Squeezing into my now habitual restaurant dive for Iftar, I then retraced my hotel in deliberation as to my next move. I had already checked out that morning with the intention of somewhat ambitiously moving on back down to Balaikpapan, but with the light now gone and the bus service questionable I surprised myself in plumping for another night in shite. Desperate for a shit, shower and shumthing else beginning with sh, an early departure for Balikpapan the next day would work out cheaper, more palatable and just as amenable so I crashed one more night in Samarinda. And besides, had I really just discovered a pub oasis in a proverbial desert only to desert it? I thought not. Unfortunately the enticing but bumpy, winding journey up to Tenggarong had not been conducive to photographyy which was a regret, vistas of the river variously revealed the prevalence of small fish farm collections outside stilt houses much as you might have an allotment outside in your back yard, enormous tug towed barges loaded with coal, and my first ever sighting of timber "rafts", collections of logs fixed together and floated downriver. It had been a lesson from Gordon the night previous to learn that if you saw logs being barged down here then the reason was simple, those ones didnt float!
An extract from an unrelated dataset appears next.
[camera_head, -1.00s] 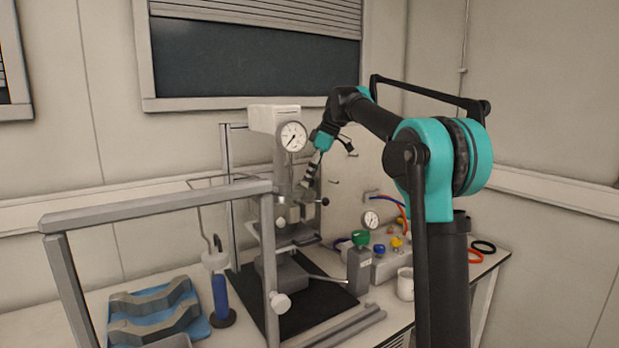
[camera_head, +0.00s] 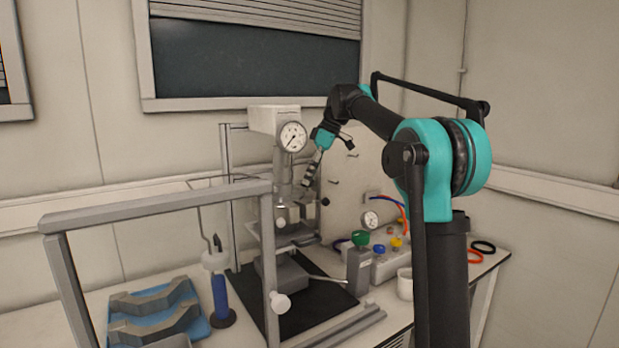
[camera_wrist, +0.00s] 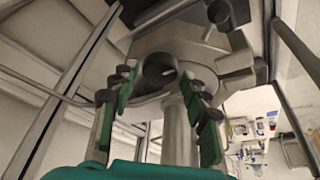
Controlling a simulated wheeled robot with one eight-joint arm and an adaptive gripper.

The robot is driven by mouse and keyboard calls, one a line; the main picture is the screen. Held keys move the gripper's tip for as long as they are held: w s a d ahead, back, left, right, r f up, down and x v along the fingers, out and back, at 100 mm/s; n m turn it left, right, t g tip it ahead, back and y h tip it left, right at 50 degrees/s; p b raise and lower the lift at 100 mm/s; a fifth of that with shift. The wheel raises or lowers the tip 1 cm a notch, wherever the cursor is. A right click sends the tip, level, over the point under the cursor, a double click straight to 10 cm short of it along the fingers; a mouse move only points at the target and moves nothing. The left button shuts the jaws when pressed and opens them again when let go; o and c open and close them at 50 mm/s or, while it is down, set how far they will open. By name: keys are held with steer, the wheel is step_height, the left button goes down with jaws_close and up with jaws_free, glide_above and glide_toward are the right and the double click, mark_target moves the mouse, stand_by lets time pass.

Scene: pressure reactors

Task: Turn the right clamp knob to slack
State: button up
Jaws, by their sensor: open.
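The pressure reactor stands in the metal frame, with a white head and a round gauge (camera_head: 292,137) at its top. A small black knob (camera_head: 325,201) sticks out at the right side of the reactor in the head view. My gripper (camera_head: 307,184) points down beside the reactor, just above and left of that knob. In the wrist view, my gripper (camera_wrist: 160,88) is open, with green-padded fingers on either side. A dark round knob end (camera_wrist: 159,70) shows between the fingertips, with no clear contact. Another dark knob (camera_wrist: 221,14) is higher up. I cannot tell which is the right clamp knob.
Grey frame bars (camera_head: 160,204) stand in front and left of the reactor. A blue tray (camera_head: 158,318) with grey clamp halves lies at the left.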

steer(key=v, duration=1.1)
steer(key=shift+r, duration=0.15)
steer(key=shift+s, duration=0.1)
Samarinda had certainly taken its time in growing on me, but I returned to its one pub that night to get my writing done, never easy when your hand normally dampens the page with sweat so as to make it unusable, sidestepping the stalker who knew he'd been out of order, and I also chanced upon something I had long looked for but never found. Presuming aviation to be a touchy subject in military obsessed Indonesia, I finally discovered an aviation magazine, the very first edition of a new publication. With a beer in my hand, happily ensconced within an air-con shopping mall, it almost felt civilised. Hell, it wasnt too much to ask, was it?